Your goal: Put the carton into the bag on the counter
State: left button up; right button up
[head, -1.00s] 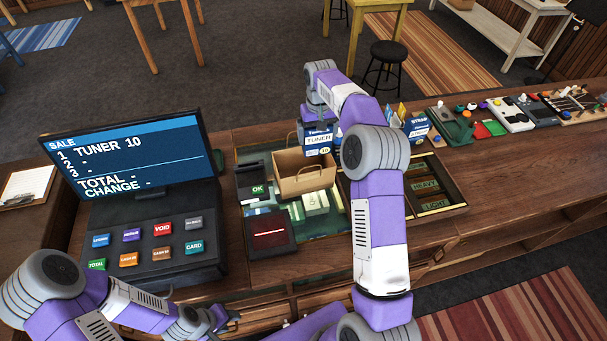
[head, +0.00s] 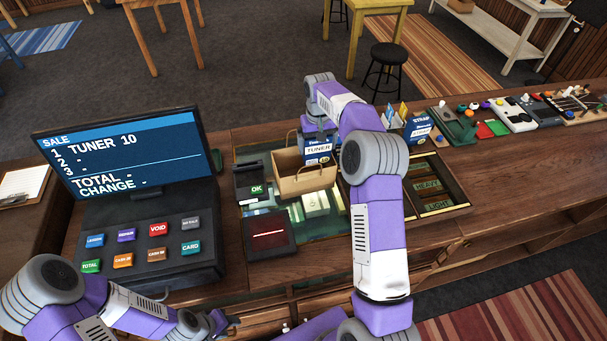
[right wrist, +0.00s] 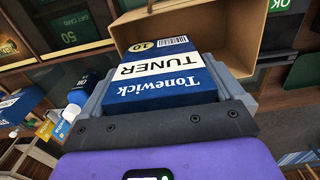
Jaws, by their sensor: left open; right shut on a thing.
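The open brown paper bag (head: 304,182) stands upright on the counter (head: 510,150) and also shows in the right wrist view (right wrist: 228,37). My left gripper (head: 222,322) is open and empty, low in the head view, in front of the register and well away from the bag.
A register with a screen (head: 128,153) stands left of the bag. A card reader (head: 250,184) and a dark scanner box (head: 269,236) sit close by. A STRAP box (head: 419,128) and several pedals stand to the right. A sunken tray (head: 428,185) lies right of my right arm.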

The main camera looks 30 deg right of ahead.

▶ **Goal**
Exactly as written, set down the lines from the line holding "[head, +0.00s]" to the last line of the data, both ends included, pictures excluded.

▶ **Result of this exercise**
[head, +0.00s] 
[right wrist, +0.00s] 
Jaws, by their sensor: left open; right shut on a thing.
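The open brown paper bag (head: 304,182) stands upright on the counter (head: 510,150) and also shows in the right wrist view (right wrist: 228,37). My left gripper (head: 222,322) is open and empty, low in the head view, in front of the register and well away from the bag.
A register with a screen (head: 128,153) stands left of the bag. A card reader (head: 250,184) and a dark scanner box (head: 269,236) sit close by. A STRAP box (head: 419,128) and several pedals stand to the right. A sunken tray (head: 428,185) lies right of my right arm.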

The main camera looks 30 deg right of ahead.

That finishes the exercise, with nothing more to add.